TASK INPUTS -

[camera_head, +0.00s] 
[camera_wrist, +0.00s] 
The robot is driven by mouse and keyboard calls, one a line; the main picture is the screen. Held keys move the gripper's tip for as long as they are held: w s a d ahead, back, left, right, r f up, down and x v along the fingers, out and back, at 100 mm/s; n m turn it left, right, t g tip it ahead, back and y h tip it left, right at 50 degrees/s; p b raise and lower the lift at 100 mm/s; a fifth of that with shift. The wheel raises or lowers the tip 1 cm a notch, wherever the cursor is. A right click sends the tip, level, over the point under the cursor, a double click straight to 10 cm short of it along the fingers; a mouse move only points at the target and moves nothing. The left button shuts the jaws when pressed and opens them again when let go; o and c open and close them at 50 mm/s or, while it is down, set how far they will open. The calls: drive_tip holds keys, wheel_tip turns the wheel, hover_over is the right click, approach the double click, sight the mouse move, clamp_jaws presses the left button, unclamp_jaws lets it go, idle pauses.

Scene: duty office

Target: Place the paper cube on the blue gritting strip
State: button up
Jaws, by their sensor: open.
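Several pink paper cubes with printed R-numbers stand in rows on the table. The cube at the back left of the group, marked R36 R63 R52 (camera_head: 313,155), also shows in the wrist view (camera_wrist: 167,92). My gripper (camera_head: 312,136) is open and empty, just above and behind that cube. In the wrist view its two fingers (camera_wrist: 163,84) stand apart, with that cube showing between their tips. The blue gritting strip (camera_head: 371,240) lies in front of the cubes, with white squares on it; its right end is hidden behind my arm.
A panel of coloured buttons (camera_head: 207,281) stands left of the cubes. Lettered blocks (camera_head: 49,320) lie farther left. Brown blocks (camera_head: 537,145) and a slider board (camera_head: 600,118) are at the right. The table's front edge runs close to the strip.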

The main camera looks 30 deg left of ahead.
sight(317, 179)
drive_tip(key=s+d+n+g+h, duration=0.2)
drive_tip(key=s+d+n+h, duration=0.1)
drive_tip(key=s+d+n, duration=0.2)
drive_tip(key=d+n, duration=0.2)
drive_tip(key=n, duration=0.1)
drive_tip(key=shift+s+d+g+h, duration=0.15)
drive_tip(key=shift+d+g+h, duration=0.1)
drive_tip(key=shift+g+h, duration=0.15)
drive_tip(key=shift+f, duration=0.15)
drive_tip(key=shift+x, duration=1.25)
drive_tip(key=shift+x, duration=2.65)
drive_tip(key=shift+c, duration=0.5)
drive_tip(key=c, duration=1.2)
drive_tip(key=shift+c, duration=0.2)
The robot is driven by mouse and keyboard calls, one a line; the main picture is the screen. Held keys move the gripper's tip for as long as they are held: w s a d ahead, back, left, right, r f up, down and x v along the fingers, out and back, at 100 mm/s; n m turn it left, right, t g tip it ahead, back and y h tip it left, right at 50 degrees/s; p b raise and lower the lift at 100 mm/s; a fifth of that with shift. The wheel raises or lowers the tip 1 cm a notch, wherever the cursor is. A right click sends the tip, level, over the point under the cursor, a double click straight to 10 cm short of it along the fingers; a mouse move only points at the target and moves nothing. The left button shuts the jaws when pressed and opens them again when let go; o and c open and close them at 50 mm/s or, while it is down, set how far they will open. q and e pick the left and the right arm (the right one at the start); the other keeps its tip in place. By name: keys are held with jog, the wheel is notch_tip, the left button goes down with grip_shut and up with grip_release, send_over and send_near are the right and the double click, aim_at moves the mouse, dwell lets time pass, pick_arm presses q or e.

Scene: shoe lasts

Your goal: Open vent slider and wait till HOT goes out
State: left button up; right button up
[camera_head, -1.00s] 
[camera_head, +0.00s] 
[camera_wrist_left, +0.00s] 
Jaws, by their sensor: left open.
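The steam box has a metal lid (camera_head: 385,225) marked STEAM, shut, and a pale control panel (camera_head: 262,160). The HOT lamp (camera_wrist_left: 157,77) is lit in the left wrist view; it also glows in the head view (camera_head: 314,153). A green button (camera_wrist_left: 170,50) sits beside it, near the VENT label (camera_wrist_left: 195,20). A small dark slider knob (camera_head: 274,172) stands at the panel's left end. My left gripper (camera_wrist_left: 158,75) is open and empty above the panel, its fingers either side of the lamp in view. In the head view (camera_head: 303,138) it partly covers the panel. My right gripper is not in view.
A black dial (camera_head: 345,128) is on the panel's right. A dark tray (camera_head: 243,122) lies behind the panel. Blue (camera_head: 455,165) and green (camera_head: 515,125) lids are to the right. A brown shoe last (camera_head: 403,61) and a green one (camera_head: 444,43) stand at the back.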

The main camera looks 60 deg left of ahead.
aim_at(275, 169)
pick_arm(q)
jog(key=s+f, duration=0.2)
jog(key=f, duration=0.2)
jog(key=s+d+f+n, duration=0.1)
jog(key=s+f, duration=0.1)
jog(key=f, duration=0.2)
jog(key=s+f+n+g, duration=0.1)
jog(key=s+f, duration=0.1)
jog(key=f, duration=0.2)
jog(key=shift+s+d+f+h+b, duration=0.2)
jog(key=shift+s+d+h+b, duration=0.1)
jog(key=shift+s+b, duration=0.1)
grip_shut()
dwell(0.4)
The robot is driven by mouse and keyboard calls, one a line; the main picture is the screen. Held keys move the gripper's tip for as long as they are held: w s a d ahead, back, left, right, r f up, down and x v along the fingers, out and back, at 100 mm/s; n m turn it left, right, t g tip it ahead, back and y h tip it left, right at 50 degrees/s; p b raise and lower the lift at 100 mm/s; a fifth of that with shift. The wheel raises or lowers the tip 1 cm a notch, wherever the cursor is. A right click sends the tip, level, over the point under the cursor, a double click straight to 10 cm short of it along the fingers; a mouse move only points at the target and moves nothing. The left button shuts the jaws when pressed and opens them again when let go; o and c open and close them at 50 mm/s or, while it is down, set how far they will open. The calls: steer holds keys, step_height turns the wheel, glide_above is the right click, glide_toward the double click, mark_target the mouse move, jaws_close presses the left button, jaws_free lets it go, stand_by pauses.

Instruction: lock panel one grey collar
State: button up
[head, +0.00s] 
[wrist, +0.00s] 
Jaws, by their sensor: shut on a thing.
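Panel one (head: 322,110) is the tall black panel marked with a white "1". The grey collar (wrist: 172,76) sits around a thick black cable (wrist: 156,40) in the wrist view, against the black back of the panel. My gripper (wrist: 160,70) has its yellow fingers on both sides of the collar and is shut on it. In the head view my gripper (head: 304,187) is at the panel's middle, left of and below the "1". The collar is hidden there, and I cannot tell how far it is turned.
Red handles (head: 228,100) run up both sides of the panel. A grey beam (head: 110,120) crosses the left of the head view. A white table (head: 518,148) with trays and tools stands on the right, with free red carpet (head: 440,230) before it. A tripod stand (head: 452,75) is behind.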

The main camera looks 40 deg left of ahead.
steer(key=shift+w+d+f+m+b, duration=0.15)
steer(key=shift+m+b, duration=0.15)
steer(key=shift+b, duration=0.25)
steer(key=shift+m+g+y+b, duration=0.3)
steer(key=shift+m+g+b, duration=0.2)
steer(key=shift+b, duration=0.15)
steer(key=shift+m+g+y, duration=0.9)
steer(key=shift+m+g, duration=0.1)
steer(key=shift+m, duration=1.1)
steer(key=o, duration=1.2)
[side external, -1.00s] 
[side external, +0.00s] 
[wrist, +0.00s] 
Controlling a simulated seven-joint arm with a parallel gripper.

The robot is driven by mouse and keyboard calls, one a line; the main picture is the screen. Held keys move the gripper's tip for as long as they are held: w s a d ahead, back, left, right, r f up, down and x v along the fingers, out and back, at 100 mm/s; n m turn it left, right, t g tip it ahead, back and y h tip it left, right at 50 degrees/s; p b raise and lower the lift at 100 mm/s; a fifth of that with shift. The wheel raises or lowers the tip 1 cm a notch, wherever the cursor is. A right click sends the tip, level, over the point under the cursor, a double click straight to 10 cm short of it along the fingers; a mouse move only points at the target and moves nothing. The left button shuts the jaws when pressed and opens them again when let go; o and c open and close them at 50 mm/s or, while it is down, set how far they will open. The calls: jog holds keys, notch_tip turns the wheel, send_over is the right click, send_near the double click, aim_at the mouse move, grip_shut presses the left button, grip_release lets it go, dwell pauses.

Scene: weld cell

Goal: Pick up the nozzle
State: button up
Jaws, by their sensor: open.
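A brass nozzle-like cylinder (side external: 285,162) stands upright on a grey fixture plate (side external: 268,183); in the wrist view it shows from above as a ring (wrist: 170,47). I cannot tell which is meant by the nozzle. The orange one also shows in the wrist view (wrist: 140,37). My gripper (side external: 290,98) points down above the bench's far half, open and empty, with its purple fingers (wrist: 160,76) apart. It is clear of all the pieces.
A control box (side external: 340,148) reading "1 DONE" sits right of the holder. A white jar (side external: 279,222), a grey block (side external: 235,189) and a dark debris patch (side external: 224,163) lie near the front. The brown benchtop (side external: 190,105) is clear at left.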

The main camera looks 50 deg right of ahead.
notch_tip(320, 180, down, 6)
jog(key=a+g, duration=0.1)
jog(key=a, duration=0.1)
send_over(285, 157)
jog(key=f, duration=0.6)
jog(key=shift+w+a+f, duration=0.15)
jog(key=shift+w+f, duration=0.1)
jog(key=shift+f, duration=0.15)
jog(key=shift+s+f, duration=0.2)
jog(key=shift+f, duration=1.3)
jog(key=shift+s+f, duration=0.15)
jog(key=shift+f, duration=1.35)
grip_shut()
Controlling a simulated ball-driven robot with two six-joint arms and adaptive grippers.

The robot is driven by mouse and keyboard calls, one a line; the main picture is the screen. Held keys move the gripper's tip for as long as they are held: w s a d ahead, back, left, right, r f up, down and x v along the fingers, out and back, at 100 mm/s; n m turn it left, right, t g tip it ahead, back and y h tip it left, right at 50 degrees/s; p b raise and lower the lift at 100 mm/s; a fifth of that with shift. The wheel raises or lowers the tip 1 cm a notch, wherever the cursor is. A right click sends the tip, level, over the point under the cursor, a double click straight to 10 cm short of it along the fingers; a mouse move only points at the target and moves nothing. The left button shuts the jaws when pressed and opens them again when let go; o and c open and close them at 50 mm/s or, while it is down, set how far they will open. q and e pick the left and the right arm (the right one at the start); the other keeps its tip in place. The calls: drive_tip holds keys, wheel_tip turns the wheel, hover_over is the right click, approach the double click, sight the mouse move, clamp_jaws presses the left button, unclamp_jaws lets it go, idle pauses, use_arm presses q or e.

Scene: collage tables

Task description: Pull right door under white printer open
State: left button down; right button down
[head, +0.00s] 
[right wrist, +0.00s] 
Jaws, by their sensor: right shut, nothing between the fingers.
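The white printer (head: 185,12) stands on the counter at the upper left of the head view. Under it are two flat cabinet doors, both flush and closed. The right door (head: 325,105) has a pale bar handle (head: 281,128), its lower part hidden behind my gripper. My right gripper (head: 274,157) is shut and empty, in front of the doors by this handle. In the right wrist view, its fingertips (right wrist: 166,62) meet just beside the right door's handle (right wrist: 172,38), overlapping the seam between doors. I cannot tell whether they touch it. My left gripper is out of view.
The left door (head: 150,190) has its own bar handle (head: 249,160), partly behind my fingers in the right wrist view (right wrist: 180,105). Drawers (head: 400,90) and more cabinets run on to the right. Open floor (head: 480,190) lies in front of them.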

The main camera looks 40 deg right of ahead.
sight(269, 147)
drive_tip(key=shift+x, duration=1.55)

SHORT PROBLEM - Copy out every line of the listing that contains the string "joint".

SOLUTION FOR THIS TASK -
Controlling a simulated seven-joint arm with a parallel gripper.
Controlling a simulated ball-driven robot with two six-joint arms and adaptive grippers.

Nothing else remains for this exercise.